15/02/2024 | FRANCE | N°21NC02663

France | France, Cour administrative d'appel, 2ème chambre, 15 février 2024, 21NC02663


Vu la procédure suivante :



Procédure contentieuse antérieure :



L'entreprise unipersonnelle à responsabilité limitée (EURL) Foncière du Bassin Potassique a demandé au tribunal administratif de Strasbourg de prononcer la décharge, en droits et pénalités, des droits supplémentaires de taxe sur la valeur ajoutée qui lui ont été assignés au titre de la période du 1er janvier 2014 au 31 décembre 2014.



Par un jugement n°1802279 du 15 juin 2021, le tribunal administratif de Strasbourg a intégralement fait droit à ce

tte demande.



Procédure devant la cour :



Par une requête enregistrée le 7 octobre 202...

Vu la procédure suivante :

Procédure contentieuse antérieure :

L'entreprise unipersonnelle à responsabilité limitée (EURL) Foncière du Bassin Potassique a demandé au tribunal administratif de Strasbourg de prononcer la décharge, en droits et pénalités, des droits supplémentaires de taxe sur la valeur ajoutée qui lui ont été assignés au titre de la période du 1er janvier 2014 au 31 décembre 2014.

Par un jugement n°1802279 du 15 juin 2021, le tribunal administratif de Strasbourg a intégralement fait droit à cette demande.

Procédure devant la cour :

Par une requête enregistrée le 7 octobre 2021 et un mémoire enregistré le 21 février 2022, le ministre de l'économie, des finances et de la relance demande à la cour :

1°) d'annuler ce jugement ;

2°) de rétablir les impositions et majorations litigieuses à la charge de l'EURL Foncière du bassin potassique.

Il soutient que :

- à compter du 3 avril 2014 l'EURL Foncière du Bassin Potassique devait à la société Krannich Solar Projet une somme de 915 542,30 euros TTC tandis que cette dernière devait à l'EURL la somme de 812 688,41 euros TTC ; ces deux créances se ont compensées de plein droit de sorte que l'EURL Foncière du Bassin Potassique doit être regardée comme ayant encaissé la somme de 812 688,41 euros, rendant exigible la taxe sur la valeur ajoutée conformément au c du 2 de l'article 269 du code général des impôts à hauteur de 135 448 euros ; c'est donc à tort que le jugement attaqué a estimé que la compensation aurait dû être invoquée expressément par l'un des débiteurs ;

- les moyens invoqués par l'EURL Foncière du Bassin Potassique ne sont pas fondés.
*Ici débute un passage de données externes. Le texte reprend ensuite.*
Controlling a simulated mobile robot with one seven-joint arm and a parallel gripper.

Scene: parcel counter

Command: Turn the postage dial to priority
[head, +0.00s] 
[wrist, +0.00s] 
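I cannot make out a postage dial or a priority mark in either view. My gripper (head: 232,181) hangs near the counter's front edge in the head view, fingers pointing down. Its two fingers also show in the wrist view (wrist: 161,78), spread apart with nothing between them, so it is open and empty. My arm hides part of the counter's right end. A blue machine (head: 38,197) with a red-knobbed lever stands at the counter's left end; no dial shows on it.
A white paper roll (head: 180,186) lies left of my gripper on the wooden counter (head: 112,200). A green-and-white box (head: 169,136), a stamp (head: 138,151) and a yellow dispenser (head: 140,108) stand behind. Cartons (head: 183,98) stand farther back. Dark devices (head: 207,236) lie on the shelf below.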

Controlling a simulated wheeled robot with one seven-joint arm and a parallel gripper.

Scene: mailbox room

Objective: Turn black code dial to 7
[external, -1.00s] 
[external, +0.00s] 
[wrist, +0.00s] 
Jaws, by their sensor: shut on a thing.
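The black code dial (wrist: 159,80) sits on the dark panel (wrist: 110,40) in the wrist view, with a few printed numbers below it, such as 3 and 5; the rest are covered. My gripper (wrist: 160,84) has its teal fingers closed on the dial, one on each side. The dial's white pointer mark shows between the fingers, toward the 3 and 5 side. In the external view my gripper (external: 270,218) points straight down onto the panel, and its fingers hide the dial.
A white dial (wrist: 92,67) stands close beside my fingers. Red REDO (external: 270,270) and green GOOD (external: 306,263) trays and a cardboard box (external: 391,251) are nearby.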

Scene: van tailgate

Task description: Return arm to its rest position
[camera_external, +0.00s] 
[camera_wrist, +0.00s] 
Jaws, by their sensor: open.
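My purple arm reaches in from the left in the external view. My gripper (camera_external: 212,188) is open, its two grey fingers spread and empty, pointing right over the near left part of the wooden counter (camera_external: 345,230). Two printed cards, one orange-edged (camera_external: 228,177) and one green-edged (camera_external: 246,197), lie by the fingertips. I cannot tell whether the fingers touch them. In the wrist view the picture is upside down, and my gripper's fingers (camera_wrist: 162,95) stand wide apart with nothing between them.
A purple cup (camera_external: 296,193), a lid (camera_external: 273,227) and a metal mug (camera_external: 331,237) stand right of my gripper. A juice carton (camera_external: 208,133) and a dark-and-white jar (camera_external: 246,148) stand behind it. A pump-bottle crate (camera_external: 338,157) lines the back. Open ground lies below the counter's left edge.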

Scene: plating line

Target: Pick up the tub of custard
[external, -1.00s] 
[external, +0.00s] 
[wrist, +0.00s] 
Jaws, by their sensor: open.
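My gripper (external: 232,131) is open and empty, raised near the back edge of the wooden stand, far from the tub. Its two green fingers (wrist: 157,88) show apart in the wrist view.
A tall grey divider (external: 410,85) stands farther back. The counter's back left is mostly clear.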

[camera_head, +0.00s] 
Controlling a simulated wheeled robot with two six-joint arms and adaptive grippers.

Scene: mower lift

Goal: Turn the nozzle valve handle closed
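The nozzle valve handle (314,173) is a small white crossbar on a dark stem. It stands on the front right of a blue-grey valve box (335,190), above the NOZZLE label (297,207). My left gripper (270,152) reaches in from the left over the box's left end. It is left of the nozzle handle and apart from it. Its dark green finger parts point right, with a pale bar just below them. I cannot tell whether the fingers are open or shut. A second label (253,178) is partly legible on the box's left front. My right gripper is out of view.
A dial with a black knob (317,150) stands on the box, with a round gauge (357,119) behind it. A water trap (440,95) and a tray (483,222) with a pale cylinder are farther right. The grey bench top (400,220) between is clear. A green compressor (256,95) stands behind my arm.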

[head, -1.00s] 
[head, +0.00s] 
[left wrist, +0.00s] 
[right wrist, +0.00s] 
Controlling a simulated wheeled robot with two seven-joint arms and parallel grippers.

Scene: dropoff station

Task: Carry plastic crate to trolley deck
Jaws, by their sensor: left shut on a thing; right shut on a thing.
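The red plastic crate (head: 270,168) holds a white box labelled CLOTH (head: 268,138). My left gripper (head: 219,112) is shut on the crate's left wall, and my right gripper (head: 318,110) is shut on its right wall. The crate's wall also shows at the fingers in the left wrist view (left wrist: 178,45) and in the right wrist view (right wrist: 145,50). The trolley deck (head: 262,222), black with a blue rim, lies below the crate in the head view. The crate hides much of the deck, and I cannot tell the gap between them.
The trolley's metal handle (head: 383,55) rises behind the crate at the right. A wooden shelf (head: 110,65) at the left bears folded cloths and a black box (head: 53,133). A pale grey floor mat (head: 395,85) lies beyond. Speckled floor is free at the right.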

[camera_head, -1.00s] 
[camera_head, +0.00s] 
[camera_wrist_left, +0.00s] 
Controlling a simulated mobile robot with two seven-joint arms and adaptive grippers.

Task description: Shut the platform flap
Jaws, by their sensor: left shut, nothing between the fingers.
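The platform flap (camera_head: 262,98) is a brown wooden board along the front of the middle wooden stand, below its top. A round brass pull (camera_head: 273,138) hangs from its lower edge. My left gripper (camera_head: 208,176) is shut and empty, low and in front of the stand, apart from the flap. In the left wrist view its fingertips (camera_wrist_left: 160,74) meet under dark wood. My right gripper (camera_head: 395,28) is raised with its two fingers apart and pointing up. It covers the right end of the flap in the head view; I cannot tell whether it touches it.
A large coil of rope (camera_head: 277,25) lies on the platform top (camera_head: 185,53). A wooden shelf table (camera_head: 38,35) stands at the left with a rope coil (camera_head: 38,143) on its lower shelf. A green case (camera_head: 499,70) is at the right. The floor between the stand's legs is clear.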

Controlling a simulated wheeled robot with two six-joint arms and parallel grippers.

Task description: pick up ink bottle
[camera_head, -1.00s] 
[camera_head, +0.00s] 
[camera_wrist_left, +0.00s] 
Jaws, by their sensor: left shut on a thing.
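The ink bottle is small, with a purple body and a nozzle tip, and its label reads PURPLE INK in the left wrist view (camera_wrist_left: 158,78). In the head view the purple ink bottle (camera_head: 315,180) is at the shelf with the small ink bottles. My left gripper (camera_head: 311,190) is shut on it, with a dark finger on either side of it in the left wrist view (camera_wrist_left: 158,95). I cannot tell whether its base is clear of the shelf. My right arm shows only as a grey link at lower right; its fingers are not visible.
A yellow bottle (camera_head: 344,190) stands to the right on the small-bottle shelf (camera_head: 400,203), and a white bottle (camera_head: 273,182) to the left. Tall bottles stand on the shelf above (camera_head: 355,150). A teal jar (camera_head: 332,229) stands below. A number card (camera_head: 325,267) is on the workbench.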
Par un mémoire en défense enregistré le 21 décembre 2021, l'EURL Foncière du Bassin Potassique demande à la cour :

1°) de rejeter la requête du ministre de l'économie, des finances et de la relance ;

2°) de mettre à la charge de l'Etat une somme de 2 500 euros sur le fondement de l'article L. 761-1 du code de justice administrative.

Elle soutient que :

- la procédure est irrégulière en ce que la décision de rejet de sa réclamation a été prise par une autorité incompétente ;

- c'est à tort que l'administration a estimé qu'elle avait encaissé au mois d'avril 2014 des avances de la part des parcs solaires de Pulversheim et de Staffelfelden, rendant exigible la taxe sur la valeur ajoutée, dès lors que, contrairement à ce qu'a estimé le jugement attaqué, la cession par la société Krannich Solar Projet aux parcs solaires des créances qu'elle détenait sur elle ne saurait valoir paiement des avances ;

- c'est à tort que l'administration a estimé qu'une compensation était intervenue entre les créances de la société Solar Krannich Projet et ses dettes à l'égard de cette dernière alors que la compensation doit être invoquée par les débiteurs pour qu'elle puisse s'opérer en vertu de l'article 1290 du code civil, ce qui n'a pas été le cas en l'espèce et il n'appartient pas à l'administration d'opérer une telle compensation.

Vu les autres pièces du dossier.

Vu :

- le code civil ;

- le code général des impôts et le livre des procédures fiscales ;

- le code de justice administrative.

Les parties ont été régulièrement convoquées à l'audience publique.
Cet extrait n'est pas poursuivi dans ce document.